__YOUR TASK__
Give again, word for word, each line from the top of the listing through the line that holds "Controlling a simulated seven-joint".

[Records of robot episodes]
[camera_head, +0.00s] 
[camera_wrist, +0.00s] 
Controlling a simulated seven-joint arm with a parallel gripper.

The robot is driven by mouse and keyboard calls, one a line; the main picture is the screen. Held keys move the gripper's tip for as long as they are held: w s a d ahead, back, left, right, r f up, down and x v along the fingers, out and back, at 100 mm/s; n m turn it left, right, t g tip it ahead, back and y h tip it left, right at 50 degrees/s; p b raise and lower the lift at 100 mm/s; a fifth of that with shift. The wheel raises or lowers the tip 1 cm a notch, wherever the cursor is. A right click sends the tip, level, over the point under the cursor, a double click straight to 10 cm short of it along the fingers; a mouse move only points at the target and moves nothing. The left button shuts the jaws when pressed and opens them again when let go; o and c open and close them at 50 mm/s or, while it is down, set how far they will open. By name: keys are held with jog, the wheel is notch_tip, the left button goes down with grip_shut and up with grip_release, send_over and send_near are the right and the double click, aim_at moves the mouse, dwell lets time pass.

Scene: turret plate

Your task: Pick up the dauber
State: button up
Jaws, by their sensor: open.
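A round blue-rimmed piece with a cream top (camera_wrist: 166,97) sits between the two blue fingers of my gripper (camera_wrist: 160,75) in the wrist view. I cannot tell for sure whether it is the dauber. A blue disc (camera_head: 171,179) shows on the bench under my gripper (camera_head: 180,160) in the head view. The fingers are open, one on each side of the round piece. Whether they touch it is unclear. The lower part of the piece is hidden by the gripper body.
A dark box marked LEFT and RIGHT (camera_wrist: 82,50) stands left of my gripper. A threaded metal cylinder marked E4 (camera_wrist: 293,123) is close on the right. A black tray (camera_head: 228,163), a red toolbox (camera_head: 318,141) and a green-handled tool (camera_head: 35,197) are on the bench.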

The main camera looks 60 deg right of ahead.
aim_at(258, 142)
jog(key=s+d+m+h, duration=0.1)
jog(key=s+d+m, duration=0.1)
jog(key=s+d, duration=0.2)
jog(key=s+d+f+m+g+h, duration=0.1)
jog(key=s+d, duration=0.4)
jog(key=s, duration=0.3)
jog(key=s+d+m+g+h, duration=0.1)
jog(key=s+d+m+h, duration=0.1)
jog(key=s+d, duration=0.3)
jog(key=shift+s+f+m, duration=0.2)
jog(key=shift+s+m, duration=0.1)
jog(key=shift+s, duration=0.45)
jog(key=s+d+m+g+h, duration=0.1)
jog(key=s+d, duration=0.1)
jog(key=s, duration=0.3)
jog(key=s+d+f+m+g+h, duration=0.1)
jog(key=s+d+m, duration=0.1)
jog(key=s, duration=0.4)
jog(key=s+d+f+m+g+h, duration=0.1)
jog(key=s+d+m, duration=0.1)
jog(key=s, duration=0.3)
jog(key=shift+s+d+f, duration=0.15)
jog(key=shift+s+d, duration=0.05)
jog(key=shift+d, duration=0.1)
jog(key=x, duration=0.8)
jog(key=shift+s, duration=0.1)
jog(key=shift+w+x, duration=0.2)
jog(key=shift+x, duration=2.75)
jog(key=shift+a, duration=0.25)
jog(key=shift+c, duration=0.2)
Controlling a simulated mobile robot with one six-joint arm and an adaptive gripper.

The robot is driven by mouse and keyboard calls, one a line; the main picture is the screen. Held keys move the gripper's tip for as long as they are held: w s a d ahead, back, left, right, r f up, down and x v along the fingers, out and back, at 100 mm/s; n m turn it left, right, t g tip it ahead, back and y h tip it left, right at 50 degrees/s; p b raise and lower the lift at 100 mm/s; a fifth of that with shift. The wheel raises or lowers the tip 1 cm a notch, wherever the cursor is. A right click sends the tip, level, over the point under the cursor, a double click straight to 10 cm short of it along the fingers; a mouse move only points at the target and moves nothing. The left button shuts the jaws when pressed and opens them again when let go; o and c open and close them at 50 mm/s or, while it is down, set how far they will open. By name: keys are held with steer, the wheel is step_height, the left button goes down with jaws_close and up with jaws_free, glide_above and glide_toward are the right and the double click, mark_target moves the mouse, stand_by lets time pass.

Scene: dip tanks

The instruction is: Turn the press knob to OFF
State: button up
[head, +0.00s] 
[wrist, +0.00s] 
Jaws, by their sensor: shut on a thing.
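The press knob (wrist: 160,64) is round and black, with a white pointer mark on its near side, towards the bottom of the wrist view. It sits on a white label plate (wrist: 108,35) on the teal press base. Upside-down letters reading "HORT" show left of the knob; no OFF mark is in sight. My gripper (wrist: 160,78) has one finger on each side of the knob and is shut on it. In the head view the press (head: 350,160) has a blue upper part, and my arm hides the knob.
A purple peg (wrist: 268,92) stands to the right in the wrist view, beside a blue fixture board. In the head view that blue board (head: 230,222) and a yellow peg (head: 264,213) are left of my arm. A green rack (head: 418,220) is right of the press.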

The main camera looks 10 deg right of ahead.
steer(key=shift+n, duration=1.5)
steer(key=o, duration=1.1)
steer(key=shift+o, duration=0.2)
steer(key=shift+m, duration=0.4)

__FINISHED ANSWER__
[camera_head, +0.00s] 
[camera_wrist, +0.00s] 
Controlling a simulated seven-joint arm with a parallel gripper.

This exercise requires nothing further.